Despite the changing complexion of Thunder Valley from when the Fargo, N.D., native raced at the inaugural Outlaws even in June of 2000, Schatz hasn’t lost his speed. He posted the fastest lap in Thursday’s practice at 14.210-seconds in the No. 15 Tony Stewart Racing sprinter.

“I think it’s quite a bit different than it was in the past—just the way they shaped the dirt,” Schatz said. “They made that flat spot down at the bottom where there’s kind of a lane down there for the water truck to get around and spray the water out. Then the banking starts 15 to 20 feet from the outside wall which makes it more banking from that point out from what we had the last time because I remember the dirt going all the way down and it made the racing surface a lot wider.

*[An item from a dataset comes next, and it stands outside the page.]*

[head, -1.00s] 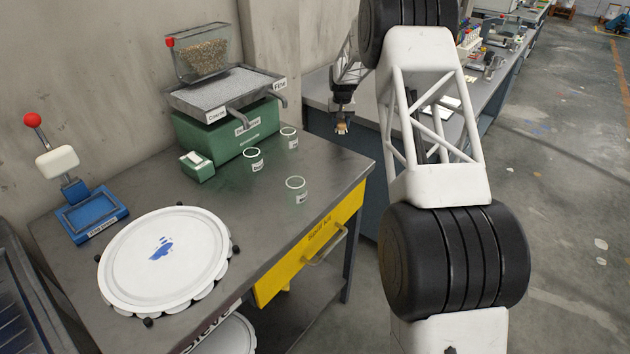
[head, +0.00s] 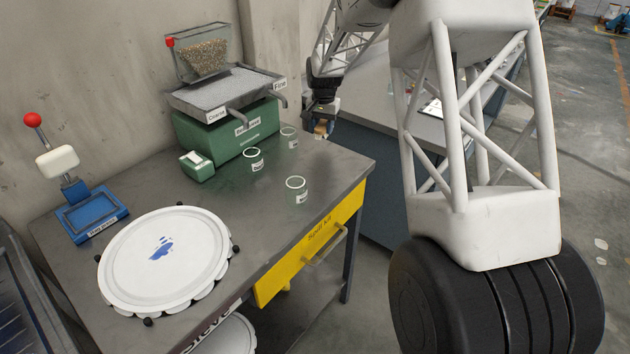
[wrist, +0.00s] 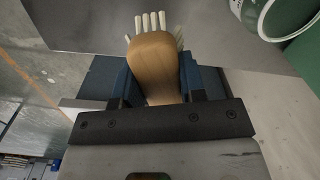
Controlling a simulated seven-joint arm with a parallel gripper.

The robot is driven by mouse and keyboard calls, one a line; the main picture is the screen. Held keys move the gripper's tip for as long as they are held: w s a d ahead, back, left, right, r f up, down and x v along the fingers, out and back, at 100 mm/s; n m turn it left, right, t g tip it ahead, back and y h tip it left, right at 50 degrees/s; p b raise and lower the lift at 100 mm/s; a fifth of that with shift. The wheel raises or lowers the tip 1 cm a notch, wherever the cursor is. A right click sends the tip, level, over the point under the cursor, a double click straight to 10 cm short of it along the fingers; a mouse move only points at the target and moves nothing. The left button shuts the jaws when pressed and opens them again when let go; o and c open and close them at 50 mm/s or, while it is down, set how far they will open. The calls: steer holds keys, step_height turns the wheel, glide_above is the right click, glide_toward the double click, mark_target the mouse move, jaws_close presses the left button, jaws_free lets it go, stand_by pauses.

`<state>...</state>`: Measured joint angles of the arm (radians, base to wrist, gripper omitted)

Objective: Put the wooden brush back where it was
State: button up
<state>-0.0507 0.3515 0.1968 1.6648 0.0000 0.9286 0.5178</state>
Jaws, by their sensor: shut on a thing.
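My gripper (head: 322,125) is above the back right corner of the metal bench, close to the glass jars. It is shut on the wooden brush, whose tan handle (wrist: 155,65) shows between the blue fingers in the wrist view, with pale bristles at its far end. In the head view the brush (head: 322,129) is small, hanging under the fingers. The brush's earlier place cannot be told from these frames.
The bench (head: 225,205) holds glass jars (head: 296,190), a green sieving machine (head: 235,135), a small green box (head: 197,166), a blue press (head: 88,215) and a round white lid (head: 165,260). A yellow drawer (head: 310,245) is shut. A second counter (head: 365,110) stands behind.

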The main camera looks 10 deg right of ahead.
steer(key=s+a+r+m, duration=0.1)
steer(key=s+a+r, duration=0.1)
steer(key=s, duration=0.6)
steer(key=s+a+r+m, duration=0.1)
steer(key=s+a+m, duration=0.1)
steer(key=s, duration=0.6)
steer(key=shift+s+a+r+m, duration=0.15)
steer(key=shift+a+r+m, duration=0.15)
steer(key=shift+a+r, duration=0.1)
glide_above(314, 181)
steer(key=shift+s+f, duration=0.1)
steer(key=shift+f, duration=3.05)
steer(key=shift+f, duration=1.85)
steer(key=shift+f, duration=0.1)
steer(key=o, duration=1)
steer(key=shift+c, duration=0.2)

“It’s actually two complete different corners. This one and two turn is pretty forgiving. It’s wide getting in and wide getting out. Three and four is where I think you’re going to see the least amount of passing and where, if there’s going to be any issues where cars get together, it’s going to be there because it’s decent and wide getting in and it gets really funneled from the middle out in the way that the banking transitions to the straightaway. The inside looks like it’s really pushed out there. 

“So it’s really easy to get your left front right on the edge to try and hold you and then when it transitions, if you overcorrect—and you don't even really have to overcorrect—it can send you clear across the race track in a quick second. If there’s anybody near you, you’re not going to be able to keep that from happening.”

Schatz is one of five drivers in the field who raced in the dirt debut two decades ago. Jac Haudenschild, Jason Sides, Paul McMahan and Tim Shaffer also competed at the .533-mile track during the WoO-run in 2000 and/or 2001. 

Bristol Showdown Grand Marshall Sammy Swindell set the overall track qualifying record of 13.860-seconds in 2000. Schatz would like the opportunity to top that mark.

“There are just some things we were able to see last night (Thursday), but tonight might be completely different racing,” Schatz added. “You just don’t know. Most of the time, the mentality is to just go where someone else is not. That might not prove true here this weekend. A guy might have to wait for somebody to make a mistake—that’s big. You’re not just going to easily drive around someone like you see at some places.

“Honestly, it was a lot better than I expected. But the track was slowed down quite a bit. We weren’t going at track record speeds. We were a half-second off of it. That’s liable to change here for tonight, and that will change the whole dynamic of what we did last night.”